Aim: Each record must be retyped in full. No character may differ.

(Rows about robot tasks)
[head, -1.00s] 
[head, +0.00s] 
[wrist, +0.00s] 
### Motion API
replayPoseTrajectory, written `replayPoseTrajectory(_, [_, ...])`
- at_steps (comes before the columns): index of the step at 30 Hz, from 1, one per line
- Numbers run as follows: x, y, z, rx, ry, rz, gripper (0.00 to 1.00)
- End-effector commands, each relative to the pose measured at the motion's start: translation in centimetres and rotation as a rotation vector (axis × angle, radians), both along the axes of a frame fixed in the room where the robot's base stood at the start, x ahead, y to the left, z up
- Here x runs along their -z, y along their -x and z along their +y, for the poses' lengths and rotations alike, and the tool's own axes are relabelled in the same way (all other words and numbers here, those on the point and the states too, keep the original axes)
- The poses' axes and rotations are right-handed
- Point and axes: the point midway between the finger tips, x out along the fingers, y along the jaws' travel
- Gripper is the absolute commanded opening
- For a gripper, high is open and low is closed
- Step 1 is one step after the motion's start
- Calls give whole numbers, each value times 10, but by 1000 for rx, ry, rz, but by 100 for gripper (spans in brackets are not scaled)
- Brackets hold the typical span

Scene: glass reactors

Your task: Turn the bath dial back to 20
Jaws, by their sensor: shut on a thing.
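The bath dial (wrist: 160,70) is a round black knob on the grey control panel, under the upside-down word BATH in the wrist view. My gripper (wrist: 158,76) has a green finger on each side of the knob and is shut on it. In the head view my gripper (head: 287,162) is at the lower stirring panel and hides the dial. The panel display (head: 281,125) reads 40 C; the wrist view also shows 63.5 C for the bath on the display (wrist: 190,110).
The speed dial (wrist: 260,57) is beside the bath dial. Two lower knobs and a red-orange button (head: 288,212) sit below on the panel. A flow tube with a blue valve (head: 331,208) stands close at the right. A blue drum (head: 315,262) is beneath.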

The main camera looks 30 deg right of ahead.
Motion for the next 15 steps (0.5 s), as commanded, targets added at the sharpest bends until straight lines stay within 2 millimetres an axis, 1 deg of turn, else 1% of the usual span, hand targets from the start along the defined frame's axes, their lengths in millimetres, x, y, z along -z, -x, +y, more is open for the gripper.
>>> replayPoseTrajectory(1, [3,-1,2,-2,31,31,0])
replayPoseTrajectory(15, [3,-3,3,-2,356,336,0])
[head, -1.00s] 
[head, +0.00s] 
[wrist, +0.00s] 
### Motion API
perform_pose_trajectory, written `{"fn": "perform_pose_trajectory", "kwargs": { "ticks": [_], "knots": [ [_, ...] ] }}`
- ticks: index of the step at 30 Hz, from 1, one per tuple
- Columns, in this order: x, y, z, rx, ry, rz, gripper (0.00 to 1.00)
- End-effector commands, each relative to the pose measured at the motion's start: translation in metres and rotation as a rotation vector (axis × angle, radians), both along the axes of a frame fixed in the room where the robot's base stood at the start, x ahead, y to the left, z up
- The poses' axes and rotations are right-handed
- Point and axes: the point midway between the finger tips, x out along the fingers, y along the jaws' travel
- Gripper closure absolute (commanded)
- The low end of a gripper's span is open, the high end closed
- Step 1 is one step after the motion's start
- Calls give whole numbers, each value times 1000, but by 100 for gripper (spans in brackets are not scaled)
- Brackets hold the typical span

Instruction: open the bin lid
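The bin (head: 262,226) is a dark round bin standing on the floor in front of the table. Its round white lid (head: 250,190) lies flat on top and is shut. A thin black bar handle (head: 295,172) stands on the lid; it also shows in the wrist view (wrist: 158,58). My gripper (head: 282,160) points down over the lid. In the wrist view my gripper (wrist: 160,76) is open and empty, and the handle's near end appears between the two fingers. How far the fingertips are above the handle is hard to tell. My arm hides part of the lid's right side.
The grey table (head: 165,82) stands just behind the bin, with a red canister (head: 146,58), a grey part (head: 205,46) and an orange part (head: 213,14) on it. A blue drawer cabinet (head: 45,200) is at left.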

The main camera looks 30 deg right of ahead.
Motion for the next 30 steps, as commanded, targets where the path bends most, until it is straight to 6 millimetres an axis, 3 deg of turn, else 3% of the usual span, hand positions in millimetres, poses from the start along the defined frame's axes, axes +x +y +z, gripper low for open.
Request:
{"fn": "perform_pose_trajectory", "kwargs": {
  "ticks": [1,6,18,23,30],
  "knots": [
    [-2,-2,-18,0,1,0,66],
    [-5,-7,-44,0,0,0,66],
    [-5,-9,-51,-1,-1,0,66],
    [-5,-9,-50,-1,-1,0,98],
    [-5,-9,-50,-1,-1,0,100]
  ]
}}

Output of the exercise:
[head, -1.00s] 
[head, +0.00s] 
[wrist, +0.00s] 
### Motion API
replayPoseTrajectory, written `replayPoseTrajectory(_, [_, ...])`
- at_steps (comes before the columns): index of the step at 30 Hz, from 1, one per line
- Numbers run as follows: x, y, z, rx, ry, rz, gripper (0.00 to 1.00)
- End-effector commands, each relative to the pose measured at the motion's start: translation in centimetres and rotation as a rotation vector (axis × angle, radians), both along the axes of a frame fixed in the room where the robot's base stood at the start, x ahead, y to the left, z up
- Here x runs along their -z, y along their -x and z along their +y, for the poses' lengths and rotations alike, and the tool's own axes are relabelled in the same way (all other words and numbers here, those on the point and the states too, keep the original axes)
- The poses' axes and rotations are right-handed
- Point and axes: the point midway between the finger tips, x out along the fingers, y along the jaws' travel
- Gripper is the absolute commanded opening
- For a gripper, high is open and low is closed
- Step 1 is one step after the motion's start
- Calls give whole numbers, each value times 10, but by 1000 for rx, ry, rz, but by 100 for gripper (spans in brackets are not scaled)
- Brackets hold the typical span

Scene: glass reactors

Your task: Turn the bath dial back to 20
Jaws, by their sensor: shut on a thing.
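The bath dial (wrist: 160,70) is a round black knob on the grey control panel, under the upside-down word BATH in the wrist view. My gripper (wrist: 158,76) has a green finger on each side of the knob and is shut on it. In the head view my gripper (head: 287,162) is at the lower stirring panel and hides the dial. The panel display (head: 281,125) reads 40 C; the wrist view also shows 63.5 C for the bath on the display (wrist: 190,110).
The speed dial (wrist: 260,57) is beside the bath dial. Two lower knobs and a red-orange button (head: 288,212) sit below on the panel. A flow tube with a blue valve (head: 331,208) stands close at the right. A blue drum (head: 315,262) is beneath.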

The main camera looks 30 deg right of ahead.
Motion for the next 15 steps (0.5 s), as commanded, targets added at the sharpest bends until straight lines stay within 2 millimetres an axis, 1 deg of turn, else 1% of the usual span, hand targets from the start along the defined frame's axes, their lengths in millimetres, x, y, z along -z, -x, +y, more is open for the gripper.
>>> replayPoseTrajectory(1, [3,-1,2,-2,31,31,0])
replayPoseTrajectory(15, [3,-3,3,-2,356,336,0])
[head, -1.00s] 
[head, +0.00s] 
[wrist, +0.00s] 
### Motion API
perform_pose_trajectory, written `{"fn": "perform_pose_trajectory", "kwargs": { "ticks": [_], "knots": [ [_, ...] ] }}`
- ticks: index of the step at 30 Hz, from 1, one per tuple
- Columns, in this order: x, y, z, rx, ry, rz, gripper (0.00 to 1.00)
- End-effector commands, each relative to the pose measured at the motion's start: translation in metres and rotation as a rotation vector (axis × angle, radians), both along the axes of a frame fixed in the room where the robot's base stood at the start, x ahead, y to the left, z up
- The poses' axes and rotations are right-handed
- Point and axes: the point midway between the finger tips, x out along the fingers, y along the jaws' travel
- Gripper closure absolute (commanded)
- The low end of a gripper's span is open, the high end closed
- Step 1 is one step after the motion's start
- Calls give whole numbers, each value times 1000, but by 100 for gripper (spans in brackets are not scaled)
- Brackets hold the typical span

Instruction: open the bin lid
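The bin (head: 262,226) is a dark round bin standing on the floor in front of the table. Its round white lid (head: 250,190) lies flat on top and is shut. A thin black bar handle (head: 295,172) stands on the lid; it also shows in the wrist view (wrist: 158,58). My gripper (head: 282,160) points down over the lid. In the wrist view my gripper (wrist: 160,76) is open and empty, and the handle's near end appears between the two fingers. How far the fingertips are above the handle is hard to tell. My arm hides part of the lid's right side.
The grey table (head: 165,82) stands just behind the bin, with a red canister (head: 146,58), a grey part (head: 205,46) and an orange part (head: 213,14) on it. A blue drawer cabinet (head: 45,200) is at left.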

The main camera looks 30 deg right of ahead.
Motion for the next 30 steps, as commanded, targets where the path bends most, until it is straight to 6 millimetres an axis, 3 deg of turn, else 3% of the usual span, hand positions in millimetres, poses from the start along the defined frame's axes, axes +x +y +z, gripper low for open.
Request:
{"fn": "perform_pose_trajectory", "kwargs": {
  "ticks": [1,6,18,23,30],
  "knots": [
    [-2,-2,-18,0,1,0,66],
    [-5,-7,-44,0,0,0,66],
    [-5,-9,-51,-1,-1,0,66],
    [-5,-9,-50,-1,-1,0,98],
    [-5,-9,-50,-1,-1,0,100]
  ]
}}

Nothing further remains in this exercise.